In July and August, Tony Wu and I co-lead our first Megaptera Mania Tour with 6 wonderful clients. After the Tonga portion of tour was over, I spent a second week whale watching with just 2 of our clients. (I should mention that anyone who travels with me for any length of time also becomes a close friend.) This humpback whale calf seemingly levitating is my most interesting image. See the humpback whale photos gallery for more spectacular images!
We spent the better part of the morning following this mother, calf, and escort. They basically did nothing for hours, but we stayed with them because there weren’t a lot of other whale options around at the time. However, we could sense that something was going to happen, and eventually the 3 whales exploded from the water in what can only be described as a goodbye greeting to each other. This breaching behavior lasted for about 15 minutes, during which we frantically tried to point our cameras in the right direction as they continuously erupted from the water. After the whales settled down, I was flabbergasted to discover this breaching calf photo while reviewing my images. Incredible! I created this image using my Canon 7D and 70-200mm f2.8 IS II lens and processed the RAW file using Aperture 3 and Photoshop CS6. The original image was a little tight on the right side, but since it was just empty background I slightly expanded it to allow for more space.
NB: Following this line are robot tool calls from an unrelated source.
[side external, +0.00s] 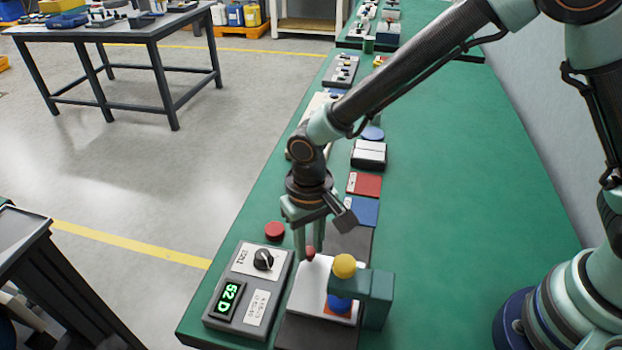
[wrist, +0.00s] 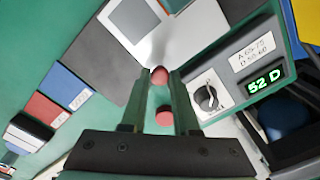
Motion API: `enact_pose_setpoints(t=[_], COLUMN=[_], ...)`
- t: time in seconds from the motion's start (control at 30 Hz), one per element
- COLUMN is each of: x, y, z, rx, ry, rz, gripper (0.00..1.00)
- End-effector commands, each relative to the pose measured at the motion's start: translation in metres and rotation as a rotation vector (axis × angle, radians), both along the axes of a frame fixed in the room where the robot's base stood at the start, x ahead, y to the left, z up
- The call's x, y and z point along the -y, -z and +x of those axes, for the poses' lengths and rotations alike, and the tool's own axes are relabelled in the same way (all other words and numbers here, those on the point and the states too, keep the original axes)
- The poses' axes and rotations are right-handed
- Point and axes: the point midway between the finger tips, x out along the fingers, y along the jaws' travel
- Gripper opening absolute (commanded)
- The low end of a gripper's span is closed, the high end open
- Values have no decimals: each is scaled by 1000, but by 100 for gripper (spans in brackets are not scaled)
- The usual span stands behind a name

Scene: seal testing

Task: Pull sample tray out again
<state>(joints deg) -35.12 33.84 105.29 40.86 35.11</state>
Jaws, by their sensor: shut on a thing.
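The sample tray (side external: 308,284) is a flat white plate at the tester, with an orange-red patch (side external: 328,311) partly visible on it. It also shows in the wrist view (wrist: 203,38). A green tester post (side external: 378,300) stands beside the tray, with a yellow knob (side external: 344,265) on top and a blue head (side external: 340,304) over the patch. I cannot tell whether the head touches the patch. My gripper (side external: 309,250) points down and is shut on the tray's small red knob (wrist: 159,76). The post hides part of the tray.
A grey control box (side external: 233,317) with a black dial reads "52 D" left of the tray. Red (side external: 364,184) and blue (side external: 361,210) pads lie farther back. The green bench (side external: 470,200) is clear at right.

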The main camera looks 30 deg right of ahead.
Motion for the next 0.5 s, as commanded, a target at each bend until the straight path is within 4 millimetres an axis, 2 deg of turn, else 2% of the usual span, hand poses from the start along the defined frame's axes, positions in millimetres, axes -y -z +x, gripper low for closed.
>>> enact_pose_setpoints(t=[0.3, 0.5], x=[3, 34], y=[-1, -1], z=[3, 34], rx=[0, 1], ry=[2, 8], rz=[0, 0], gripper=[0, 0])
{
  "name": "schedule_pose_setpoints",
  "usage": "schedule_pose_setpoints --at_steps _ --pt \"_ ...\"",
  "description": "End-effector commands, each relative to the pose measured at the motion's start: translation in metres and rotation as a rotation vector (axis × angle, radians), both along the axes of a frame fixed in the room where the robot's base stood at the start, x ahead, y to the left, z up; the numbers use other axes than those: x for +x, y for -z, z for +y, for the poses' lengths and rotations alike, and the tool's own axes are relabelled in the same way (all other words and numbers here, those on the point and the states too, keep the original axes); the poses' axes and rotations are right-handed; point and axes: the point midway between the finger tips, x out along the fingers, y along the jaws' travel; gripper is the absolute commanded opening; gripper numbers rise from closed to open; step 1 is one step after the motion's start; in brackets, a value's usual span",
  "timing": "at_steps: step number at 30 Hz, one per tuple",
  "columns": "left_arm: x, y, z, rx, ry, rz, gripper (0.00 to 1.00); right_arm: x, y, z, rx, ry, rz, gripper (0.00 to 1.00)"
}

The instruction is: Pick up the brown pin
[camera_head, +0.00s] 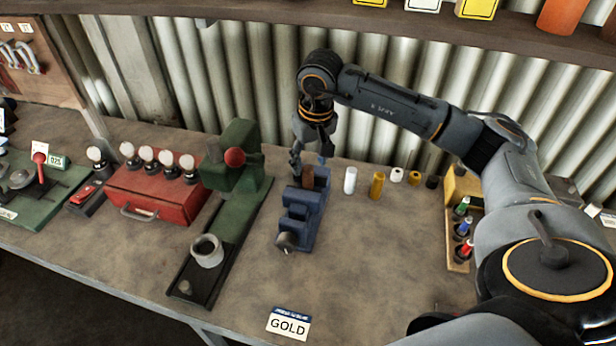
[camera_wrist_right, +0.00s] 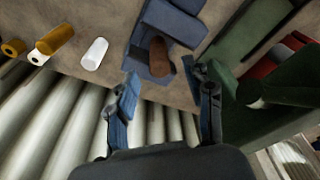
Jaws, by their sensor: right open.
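The brown pin (camera_head: 308,177) stands at the back part of the blue vise (camera_head: 297,212) on the bench. The brown pin also shows in the right wrist view (camera_wrist_right: 160,56), against the blue vise (camera_wrist_right: 172,24). My right gripper (camera_head: 309,161) is open just above and behind the pin. In the right wrist view its two blue-padded fingers (camera_wrist_right: 167,88) are spread apart, and the pin lies just beyond the gap between their tips, apart from them. The pin's lower end is hidden by the vise. My left gripper is in no view.
A white pin (camera_head: 350,180) and a yellow pin (camera_head: 377,185) stand right of the vise. A green press (camera_head: 236,165) is close on the left. A rack (camera_head: 458,222) with several coloured items stands at right. A GOLD card (camera_head: 289,324) lies in front on clear bench.

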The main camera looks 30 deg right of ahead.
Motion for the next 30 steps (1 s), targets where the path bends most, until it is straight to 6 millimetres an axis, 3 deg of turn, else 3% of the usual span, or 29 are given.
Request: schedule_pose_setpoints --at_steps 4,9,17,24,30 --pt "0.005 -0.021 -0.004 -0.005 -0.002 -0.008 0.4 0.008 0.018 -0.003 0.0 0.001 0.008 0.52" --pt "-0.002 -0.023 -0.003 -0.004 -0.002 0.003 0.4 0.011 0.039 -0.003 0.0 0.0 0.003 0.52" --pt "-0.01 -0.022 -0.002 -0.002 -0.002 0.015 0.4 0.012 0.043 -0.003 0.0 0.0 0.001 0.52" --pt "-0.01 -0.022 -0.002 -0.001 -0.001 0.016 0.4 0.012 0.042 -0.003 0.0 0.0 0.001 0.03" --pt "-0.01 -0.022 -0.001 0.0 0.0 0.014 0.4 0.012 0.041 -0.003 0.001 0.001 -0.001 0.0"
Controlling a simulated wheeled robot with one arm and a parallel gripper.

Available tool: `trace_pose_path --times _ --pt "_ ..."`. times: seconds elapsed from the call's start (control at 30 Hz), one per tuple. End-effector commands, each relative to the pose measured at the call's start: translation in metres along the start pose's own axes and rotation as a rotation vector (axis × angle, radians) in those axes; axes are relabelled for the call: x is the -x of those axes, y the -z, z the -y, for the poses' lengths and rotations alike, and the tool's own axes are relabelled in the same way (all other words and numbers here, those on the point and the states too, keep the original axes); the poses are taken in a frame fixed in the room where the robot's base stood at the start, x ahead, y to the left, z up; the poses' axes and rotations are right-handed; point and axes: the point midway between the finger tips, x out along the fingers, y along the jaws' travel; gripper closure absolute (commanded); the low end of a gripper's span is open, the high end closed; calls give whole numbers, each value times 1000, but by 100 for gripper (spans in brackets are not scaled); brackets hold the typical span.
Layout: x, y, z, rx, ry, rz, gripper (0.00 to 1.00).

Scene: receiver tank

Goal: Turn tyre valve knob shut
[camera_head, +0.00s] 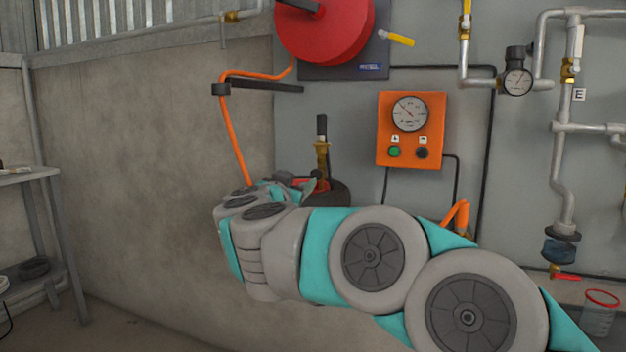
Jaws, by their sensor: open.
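An upright brass valve (322,160) with a black top (322,126) stands in front of the wall, left of the orange gauge box. It appears to be the tyre valve, though I cannot tell which part is its knob. A dark rounded thing with some red (330,190) shows below it, partly hidden by my arm. My grey and teal arm reaches in from the lower right. My gripper (308,185) is open at the arm's far end, just below and left of the brass valve. My wrist hides most of it, and I cannot tell whether it touches anything.
A red hose reel (325,28) hangs above, with an orange hose (235,135) running down behind my wrist. The orange gauge box (411,130) is on the wall. A metal shelf (40,230) stands left; a red-rimmed container (601,312) is lower right.

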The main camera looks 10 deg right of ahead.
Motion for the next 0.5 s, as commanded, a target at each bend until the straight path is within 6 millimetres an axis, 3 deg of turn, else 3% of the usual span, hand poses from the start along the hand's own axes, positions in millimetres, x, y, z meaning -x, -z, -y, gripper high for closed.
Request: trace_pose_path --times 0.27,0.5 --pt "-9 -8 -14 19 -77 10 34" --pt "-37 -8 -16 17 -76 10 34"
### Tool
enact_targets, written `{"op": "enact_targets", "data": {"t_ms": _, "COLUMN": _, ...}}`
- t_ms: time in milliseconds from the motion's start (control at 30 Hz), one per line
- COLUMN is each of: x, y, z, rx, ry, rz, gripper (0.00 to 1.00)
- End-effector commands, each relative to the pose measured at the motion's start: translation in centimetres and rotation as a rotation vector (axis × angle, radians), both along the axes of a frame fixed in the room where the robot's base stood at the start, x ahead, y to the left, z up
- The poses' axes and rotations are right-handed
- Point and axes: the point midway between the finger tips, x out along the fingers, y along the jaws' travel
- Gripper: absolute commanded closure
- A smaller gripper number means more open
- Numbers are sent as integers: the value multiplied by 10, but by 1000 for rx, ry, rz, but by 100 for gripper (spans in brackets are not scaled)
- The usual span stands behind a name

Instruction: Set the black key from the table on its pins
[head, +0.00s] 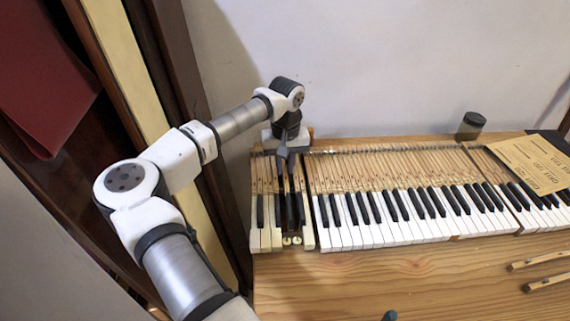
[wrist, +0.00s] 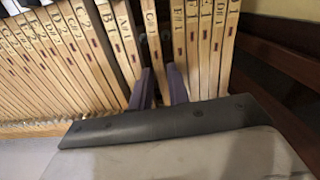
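The black key (wrist: 152,32) is a long pale wooden stick marked with a sharp sign in the wrist view. It stands in a gap near the left end of the keyboard, with dark empty slots on both sides. In the head view my gripper (head: 284,152) is over the rear of the gap, pointing down. Two round pin spots (head: 292,240) show at the front of the gap. Whether the key rests fully on its pins is hidden.
The keyboard (head: 400,215) fills the back of the wooden table (head: 400,275). Two loose wooden keys (head: 547,283) lie at the right edge. A jar (head: 471,125) and a tan paper (head: 530,162) are at the back right. The front table area is mostly clear.

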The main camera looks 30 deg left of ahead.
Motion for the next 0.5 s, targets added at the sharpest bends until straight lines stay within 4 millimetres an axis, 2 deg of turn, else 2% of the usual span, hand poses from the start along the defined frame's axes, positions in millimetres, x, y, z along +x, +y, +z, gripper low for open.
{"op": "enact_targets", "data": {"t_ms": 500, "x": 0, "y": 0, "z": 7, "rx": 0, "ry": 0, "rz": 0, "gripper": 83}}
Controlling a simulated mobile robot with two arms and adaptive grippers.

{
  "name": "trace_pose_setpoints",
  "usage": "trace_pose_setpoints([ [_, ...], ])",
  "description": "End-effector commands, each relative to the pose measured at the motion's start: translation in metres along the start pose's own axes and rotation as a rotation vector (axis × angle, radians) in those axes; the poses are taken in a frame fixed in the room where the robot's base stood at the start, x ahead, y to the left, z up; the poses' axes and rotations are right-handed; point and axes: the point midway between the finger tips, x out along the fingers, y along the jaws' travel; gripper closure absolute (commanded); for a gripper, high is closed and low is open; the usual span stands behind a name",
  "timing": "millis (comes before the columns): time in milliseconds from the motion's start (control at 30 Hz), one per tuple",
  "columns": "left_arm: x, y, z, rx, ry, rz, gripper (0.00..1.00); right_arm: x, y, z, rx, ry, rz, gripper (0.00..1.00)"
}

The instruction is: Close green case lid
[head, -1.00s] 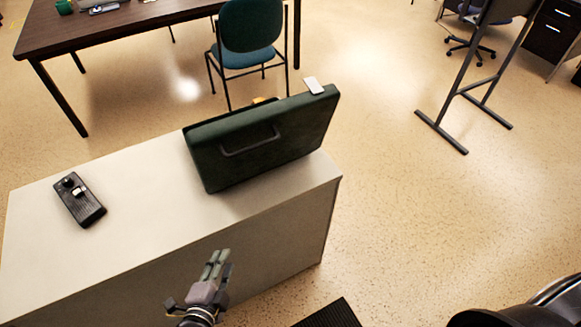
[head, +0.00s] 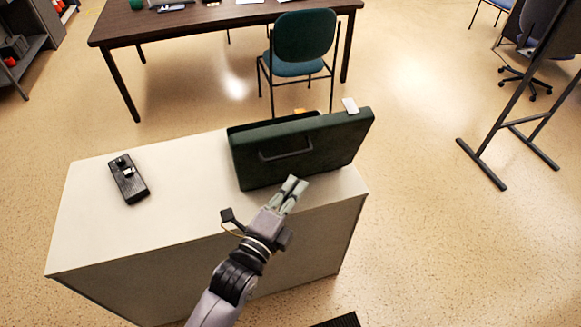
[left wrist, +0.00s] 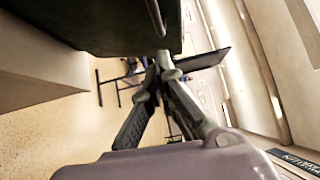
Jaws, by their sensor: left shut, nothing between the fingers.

I do not want people to forget that I am a landscape photographer. Sure, my work is increasingly focused on wildlife and underwater images, but that does not mean that I have stopped trying to photograph spectacular landscape scenes. As an example, consider this beautiful sunrise that I photographed while visiting the US National Park of American Samoa on remote Ofu Island last December. This ledge was not too far from the Vaoto Lodge where I stayed for one very memorable week. I like how the small waves occasionally washed over the ledge during the brief golden light of the tropical sunrise. Man, what’s not to love about secluded tropical beaches? Though I am headed back to Alaska for most of July, I have to admit that I am really looking forward to being back in the South Pacific when I visit Tonga as part of my humpback whale tour in August. I created this image with my Canon 5DmkII, 17-40mm f4 lens, Singh-Ray LB Warming polarizer, and 2-stop Hard Graduated Neutral Density filter. This image is a single-exposure which required minimal processing using Aperture 3 and Photoshop CS6. I also recently picked up Nik Software as my newest sponsor. I applied my new Nik filters including Dfine 2.0 to remove noise and the White Neutralizer in Color Efex 4. What do you think of my results?
My regular readers have probably noticed that I have been on an extensive underwater photography binge in the last year. I’ve always said that I aspire to shoot mostly underwater subjects, and am happy that most of my 2012 trips will be at or below the surface. So sticking with that theme, here is another underwater image from my December trip to the National Park of American Samoa. I spent a week at the Vaoto Lodge on Ofu Island and had this idyllic beach setting all to myself each day. This is my favorite over-under image from all the time that I spent in the water. I really like how the coral rubble in the sandy bottom leads the viewer’s eye directly into the jagged peaks. I created this image with my Canon 5DmkII and 17-40mm f4 lens with a B+W +2 graduated neutral density filter inside my Aquatech 5DmkII housing with an Aquatech 8″ dome port. This image is a single-exposure which required a minimal amount of processing using Aperture 3 and Photoshop CS5.
I spent much of my visit to the US National Park of American Samoa on Ofu Island photographing over-underwater split images. This is one of my favorites. I like the coral reef with the refracted light dancing across the sandy bottom below with the dramatic scenery and clouds above. There are even a few tropical fish visible in the original, though, I doubt any of my readers will be able to see them at this resolution. Creating an image like this required a lot of trial and error. Waves were constantly washing over the front of my dome, so I had to remove the water drops with a hand towel which I kept underneath a ballcap on my head. I’m glad that I had the whole beach to myself as I must have looked like a dork, but it got the job done. It was also really hot. Most of the Samoans stayed in the shade during the hottest part of the day, but I was out there swimming with my camera under the intense sun getting thoroughly sunburned. But it was fun. I created this image with my Canon 5DmkII and 17-40mm f4 lens with a B+W +2 graduated neutral density filter inside my Aquatech 5DmkII housing with a Aquatech 8″ dome port. This image is a single-exposure which required a minimal amount of processing using Aperture 3 and Photoshop CS5.
Since I returned home last week, I have not had a lot of time to edit my new images, but this one is definitely worth sharing. I photographed this dramatic sunset while visiting the US National Park of American Samoa on Ofu Island last month. It took a lot of effort to travel this out-of-the-way tropical destination, which was part of the charm, but also explains why it is the least visited of the US National Parks. I stayed at the Vaoto Lodge where Jim, Ben, & Marge were delightful hosts. Other than the 2 researchers who were doing coral studies, I had the entire stretch of beach in the Park all to myself. I photographed a number of brilliant sunrise and sunsets, but this was the most spectacular. As much as I travel, it is still special when the clouds light up with intense color like this. I composed this image by framing the dramatic peaks in the distance with this eroded limestone shelf with waves washing over it in the foreground. I created this image with my Canon 5DmkII, Carl Zeiss 28mm f2 ZE lens, Singh-Ray LB Warming polarizer, and 3-stop Hard Graduated Neutral Density filter. This image is a single-exposure which required minimal processing using Aperture 3 and Photoshop CS5.